**Written exercise**
Please repeat all of the listing exactly.

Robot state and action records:

• • • • • • •

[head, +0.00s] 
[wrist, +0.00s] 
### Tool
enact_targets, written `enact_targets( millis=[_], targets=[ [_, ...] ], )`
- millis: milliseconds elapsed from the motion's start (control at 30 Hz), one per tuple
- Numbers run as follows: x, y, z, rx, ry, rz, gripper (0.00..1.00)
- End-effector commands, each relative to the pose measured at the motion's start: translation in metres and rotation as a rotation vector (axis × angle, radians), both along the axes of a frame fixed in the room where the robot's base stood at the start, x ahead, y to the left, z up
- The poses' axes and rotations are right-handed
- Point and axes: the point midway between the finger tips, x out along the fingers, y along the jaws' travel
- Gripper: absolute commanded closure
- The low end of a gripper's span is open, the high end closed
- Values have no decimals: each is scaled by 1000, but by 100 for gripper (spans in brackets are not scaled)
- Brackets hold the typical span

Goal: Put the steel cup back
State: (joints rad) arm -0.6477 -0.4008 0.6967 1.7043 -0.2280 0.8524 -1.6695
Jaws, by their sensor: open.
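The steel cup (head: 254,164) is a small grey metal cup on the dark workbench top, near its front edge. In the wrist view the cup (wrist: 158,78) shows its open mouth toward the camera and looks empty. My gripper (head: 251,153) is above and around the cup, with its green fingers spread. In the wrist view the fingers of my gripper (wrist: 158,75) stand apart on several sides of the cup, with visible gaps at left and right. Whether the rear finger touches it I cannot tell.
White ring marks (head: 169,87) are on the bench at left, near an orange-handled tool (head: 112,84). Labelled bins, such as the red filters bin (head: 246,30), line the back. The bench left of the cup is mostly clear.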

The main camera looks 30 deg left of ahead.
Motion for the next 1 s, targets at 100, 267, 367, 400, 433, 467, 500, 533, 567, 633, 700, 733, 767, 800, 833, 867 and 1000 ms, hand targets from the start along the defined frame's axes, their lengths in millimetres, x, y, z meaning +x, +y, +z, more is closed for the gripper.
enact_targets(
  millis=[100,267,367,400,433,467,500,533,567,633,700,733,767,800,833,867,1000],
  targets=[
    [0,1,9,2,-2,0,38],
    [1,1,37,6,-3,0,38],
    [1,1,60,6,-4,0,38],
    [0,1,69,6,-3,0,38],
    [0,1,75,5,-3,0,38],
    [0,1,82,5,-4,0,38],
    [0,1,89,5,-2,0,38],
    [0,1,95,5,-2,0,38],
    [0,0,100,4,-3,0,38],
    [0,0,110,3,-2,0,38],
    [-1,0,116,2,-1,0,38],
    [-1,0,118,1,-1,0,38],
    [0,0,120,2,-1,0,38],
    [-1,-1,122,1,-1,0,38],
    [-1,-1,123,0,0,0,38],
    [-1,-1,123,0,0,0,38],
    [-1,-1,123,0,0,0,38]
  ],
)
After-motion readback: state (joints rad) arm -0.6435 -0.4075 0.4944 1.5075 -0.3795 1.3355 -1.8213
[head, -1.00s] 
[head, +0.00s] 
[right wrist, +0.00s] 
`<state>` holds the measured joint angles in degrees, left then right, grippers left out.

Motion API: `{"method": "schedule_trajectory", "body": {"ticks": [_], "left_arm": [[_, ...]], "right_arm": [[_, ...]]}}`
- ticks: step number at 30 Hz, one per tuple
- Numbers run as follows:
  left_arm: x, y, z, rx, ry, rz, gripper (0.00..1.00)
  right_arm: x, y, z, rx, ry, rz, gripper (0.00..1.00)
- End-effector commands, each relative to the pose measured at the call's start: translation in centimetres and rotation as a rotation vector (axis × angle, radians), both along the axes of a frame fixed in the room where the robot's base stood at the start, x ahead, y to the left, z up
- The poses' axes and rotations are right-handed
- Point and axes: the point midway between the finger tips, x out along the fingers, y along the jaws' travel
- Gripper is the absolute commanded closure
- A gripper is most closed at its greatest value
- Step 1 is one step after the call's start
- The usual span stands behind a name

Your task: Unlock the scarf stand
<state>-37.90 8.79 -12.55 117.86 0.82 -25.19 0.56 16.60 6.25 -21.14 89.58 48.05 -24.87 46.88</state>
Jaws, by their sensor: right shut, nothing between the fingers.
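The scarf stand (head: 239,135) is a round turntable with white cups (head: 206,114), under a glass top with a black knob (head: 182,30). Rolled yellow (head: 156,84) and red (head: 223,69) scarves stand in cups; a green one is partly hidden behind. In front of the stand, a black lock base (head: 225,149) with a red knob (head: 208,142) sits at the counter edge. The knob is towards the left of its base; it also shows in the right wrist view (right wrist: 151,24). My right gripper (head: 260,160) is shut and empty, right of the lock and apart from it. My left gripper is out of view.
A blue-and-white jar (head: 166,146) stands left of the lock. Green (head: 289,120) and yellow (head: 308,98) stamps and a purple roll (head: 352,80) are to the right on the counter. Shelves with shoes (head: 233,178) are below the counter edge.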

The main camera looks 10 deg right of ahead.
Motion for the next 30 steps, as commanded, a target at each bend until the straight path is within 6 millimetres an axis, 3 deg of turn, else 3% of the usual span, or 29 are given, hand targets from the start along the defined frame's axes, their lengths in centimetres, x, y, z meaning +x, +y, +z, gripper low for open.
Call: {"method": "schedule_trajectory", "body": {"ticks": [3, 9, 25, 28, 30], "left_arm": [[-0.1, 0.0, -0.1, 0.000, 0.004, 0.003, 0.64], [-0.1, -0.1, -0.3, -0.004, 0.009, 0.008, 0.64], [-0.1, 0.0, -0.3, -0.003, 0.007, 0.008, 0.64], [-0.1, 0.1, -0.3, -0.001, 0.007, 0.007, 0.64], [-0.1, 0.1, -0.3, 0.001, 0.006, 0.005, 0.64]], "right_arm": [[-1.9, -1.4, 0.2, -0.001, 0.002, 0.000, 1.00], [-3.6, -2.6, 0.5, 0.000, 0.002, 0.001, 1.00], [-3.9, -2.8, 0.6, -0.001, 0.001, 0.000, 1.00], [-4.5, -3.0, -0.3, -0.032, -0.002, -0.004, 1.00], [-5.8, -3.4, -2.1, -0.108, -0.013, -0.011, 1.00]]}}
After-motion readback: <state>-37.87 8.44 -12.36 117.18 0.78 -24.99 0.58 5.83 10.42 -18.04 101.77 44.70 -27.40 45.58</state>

• • • • • • •

**Output for this exercise**
[head, +0.00s] 
[wrist, +0.00s] 
### Tool
enact_targets, written `enact_targets( millis=[_], targets=[ [_, ...] ], )`
- millis: milliseconds elapsed from the motion's start (control at 30 Hz), one per tuple
- Numbers run as follows: x, y, z, rx, ry, rz, gripper (0.00..1.00)
- End-effector commands, each relative to the pose measured at the motion's start: translation in metres and rotation as a rotation vector (axis × angle, radians), both along the axes of a frame fixed in the room where the robot's base stood at the start, x ahead, y to the left, z up
- The poses' axes and rotations are right-handed
- Point and axes: the point midway between the finger tips, x out along the fingers, y along the jaws' travel
- Gripper: absolute commanded closure
- The low end of a gripper's span is open, the high end closed
- Values have no decimals: each is scaled by 1000, but by 100 for gripper (spans in brackets are not scaled)
- Brackets hold the typical span

Goal: Put the steel cup back
State: (joints rad) arm -0.6477 -0.4008 0.6967 1.7043 -0.2280 0.8524 -1.6695
Jaws, by their sensor: open.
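The steel cup (head: 254,164) is a small grey metal cup on the dark workbench top, near its front edge. In the wrist view the cup (wrist: 158,78) shows its open mouth toward the camera and looks empty. My gripper (head: 251,153) is above and around the cup, with its green fingers spread. In the wrist view the fingers of my gripper (wrist: 158,75) stand apart on several sides of the cup, with visible gaps at left and right. Whether the rear finger touches it I cannot tell.
White ring marks (head: 169,87) are on the bench at left, near an orange-handled tool (head: 112,84). Labelled bins, such as the red filters bin (head: 246,30), line the back. The bench left of the cup is mostly clear.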

The main camera looks 30 deg left of ahead.
Motion for the next 1 s, targets at 100, 267, 367, 400, 433, 467, 500, 533, 567, 633, 700, 733, 767, 800, 833, 867 and 1000 ms, hand targets from the start along the defined frame's axes, their lengths in millimetres, x, y, z meaning +x, +y, +z, more is closed for the gripper.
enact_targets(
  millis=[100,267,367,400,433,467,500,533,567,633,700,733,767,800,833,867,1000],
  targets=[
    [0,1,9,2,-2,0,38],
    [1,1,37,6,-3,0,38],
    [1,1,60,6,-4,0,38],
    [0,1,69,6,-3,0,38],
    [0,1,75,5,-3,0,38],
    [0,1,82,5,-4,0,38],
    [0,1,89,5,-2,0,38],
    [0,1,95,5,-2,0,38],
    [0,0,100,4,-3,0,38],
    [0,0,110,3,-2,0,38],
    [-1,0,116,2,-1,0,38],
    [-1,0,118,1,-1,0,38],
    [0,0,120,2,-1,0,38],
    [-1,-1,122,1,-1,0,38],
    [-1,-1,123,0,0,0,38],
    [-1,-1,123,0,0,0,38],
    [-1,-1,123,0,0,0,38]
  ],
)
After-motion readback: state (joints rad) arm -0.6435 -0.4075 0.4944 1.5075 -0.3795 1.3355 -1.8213
[head, -1.00s] 
[head, +0.00s] 
[right wrist, +0.00s] 
`<state>` holds the measured joint angles in degrees, left then right, grippers left out.

Motion API: `{"method": "schedule_trajectory", "body": {"ticks": [_], "left_arm": [[_, ...]], "right_arm": [[_, ...]]}}`
- ticks: step number at 30 Hz, one per tuple
- Numbers run as follows:
  left_arm: x, y, z, rx, ry, rz, gripper (0.00..1.00)
  right_arm: x, y, z, rx, ry, rz, gripper (0.00..1.00)
- End-effector commands, each relative to the pose measured at the call's start: translation in centimetres and rotation as a rotation vector (axis × angle, radians), both along the axes of a frame fixed in the room where the robot's base stood at the start, x ahead, y to the left, z up
- The poses' axes and rotations are right-handed
- Point and axes: the point midway between the finger tips, x out along the fingers, y along the jaws' travel
- Gripper is the absolute commanded closure
- A gripper is most closed at its greatest value
- Step 1 is one step after the call's start
- The usual span stands behind a name

Your task: Unlock the scarf stand
<state>-37.90 8.79 -12.55 117.86 0.82 -25.19 0.56 16.60 6.25 -21.14 89.58 48.05 -24.87 46.88</state>
Jaws, by their sensor: right shut, nothing between the fingers.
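The scarf stand (head: 239,135) is a round turntable with white cups (head: 206,114), under a glass top with a black knob (head: 182,30). Rolled yellow (head: 156,84) and red (head: 223,69) scarves stand in cups; a green one is partly hidden behind. In front of the stand, a black lock base (head: 225,149) with a red knob (head: 208,142) sits at the counter edge. The knob is towards the left of its base; it also shows in the right wrist view (right wrist: 151,24). My right gripper (head: 260,160) is shut and empty, right of the lock and apart from it. My left gripper is out of view.
A blue-and-white jar (head: 166,146) stands left of the lock. Green (head: 289,120) and yellow (head: 308,98) stamps and a purple roll (head: 352,80) are to the right on the counter. Shelves with shoes (head: 233,178) are below the counter edge.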

The main camera looks 10 deg right of ahead.
Motion for the next 30 steps, as commanded, a target at each bend until the straight path is within 6 millimetres an axis, 3 deg of turn, else 3% of the usual span, or 29 are given, hand targets from the start along the defined frame's axes, their lengths in centimetres, x, y, z meaning +x, +y, +z, gripper low for open.
Call: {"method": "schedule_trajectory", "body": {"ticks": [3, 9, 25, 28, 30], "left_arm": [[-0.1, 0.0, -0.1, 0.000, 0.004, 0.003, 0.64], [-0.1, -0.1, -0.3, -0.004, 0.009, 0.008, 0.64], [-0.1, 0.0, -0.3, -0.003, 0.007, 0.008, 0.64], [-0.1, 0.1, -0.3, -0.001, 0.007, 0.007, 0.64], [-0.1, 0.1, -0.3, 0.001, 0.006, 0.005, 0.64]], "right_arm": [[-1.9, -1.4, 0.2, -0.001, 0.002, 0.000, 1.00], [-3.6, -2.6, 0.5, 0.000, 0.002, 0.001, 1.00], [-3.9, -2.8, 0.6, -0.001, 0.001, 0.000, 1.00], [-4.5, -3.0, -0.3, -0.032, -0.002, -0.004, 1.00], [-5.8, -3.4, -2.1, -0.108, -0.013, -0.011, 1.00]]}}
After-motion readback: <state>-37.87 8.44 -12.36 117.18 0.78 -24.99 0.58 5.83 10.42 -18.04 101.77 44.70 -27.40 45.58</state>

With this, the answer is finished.